▸ DIRECTIONS:
Answer with a number only: how many lines of the data contain "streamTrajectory"?

▸ EXTRACTED RECORDS:

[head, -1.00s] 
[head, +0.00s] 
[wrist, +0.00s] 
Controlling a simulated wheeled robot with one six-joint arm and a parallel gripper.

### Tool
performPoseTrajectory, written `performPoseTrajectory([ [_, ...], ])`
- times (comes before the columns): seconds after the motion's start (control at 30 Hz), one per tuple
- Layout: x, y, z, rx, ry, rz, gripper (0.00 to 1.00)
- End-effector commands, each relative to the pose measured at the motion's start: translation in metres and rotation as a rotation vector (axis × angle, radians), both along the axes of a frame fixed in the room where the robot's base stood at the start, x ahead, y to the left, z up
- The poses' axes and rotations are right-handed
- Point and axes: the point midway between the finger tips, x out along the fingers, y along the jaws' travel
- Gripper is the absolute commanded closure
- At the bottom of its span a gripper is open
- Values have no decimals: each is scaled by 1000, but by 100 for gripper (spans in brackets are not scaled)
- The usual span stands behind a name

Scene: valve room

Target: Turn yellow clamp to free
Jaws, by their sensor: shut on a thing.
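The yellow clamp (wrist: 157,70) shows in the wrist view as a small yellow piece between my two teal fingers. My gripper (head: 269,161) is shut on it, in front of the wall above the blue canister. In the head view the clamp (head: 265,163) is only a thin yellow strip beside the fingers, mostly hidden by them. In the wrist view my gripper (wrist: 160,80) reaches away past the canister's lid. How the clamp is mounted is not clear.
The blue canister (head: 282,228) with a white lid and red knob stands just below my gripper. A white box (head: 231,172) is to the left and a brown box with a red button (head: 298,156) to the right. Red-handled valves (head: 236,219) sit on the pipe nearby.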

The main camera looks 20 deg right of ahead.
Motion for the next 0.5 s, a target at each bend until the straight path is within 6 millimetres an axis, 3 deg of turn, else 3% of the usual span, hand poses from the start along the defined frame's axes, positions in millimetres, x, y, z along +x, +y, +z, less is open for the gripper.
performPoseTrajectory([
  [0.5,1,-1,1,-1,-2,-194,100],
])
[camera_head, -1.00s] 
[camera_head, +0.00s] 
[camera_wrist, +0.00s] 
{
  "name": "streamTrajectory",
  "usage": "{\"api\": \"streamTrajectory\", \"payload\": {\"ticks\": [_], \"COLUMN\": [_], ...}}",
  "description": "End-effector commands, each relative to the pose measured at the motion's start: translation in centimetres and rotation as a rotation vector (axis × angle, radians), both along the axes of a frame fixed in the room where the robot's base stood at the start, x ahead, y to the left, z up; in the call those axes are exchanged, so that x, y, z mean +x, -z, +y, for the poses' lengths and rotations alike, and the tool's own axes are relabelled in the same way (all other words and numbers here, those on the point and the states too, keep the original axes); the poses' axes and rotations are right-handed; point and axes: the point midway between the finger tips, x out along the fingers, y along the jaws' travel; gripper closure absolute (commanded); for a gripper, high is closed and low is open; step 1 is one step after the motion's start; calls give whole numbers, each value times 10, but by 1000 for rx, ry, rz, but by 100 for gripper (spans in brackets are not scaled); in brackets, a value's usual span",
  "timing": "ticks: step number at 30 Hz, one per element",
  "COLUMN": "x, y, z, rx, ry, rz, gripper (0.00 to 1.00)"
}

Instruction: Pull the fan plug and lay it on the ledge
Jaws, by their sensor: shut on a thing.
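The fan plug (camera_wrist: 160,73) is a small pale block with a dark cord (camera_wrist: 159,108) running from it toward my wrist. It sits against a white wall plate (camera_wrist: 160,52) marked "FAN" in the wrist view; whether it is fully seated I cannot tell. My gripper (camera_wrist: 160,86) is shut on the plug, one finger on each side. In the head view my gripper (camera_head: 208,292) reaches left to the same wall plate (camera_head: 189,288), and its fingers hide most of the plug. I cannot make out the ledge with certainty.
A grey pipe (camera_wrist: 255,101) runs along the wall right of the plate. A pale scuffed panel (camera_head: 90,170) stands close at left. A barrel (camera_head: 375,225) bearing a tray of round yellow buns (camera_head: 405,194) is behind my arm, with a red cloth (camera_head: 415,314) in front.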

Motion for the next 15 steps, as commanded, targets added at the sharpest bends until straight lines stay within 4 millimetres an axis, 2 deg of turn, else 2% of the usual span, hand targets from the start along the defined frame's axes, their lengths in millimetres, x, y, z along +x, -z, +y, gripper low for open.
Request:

▸ THE RESULT:
2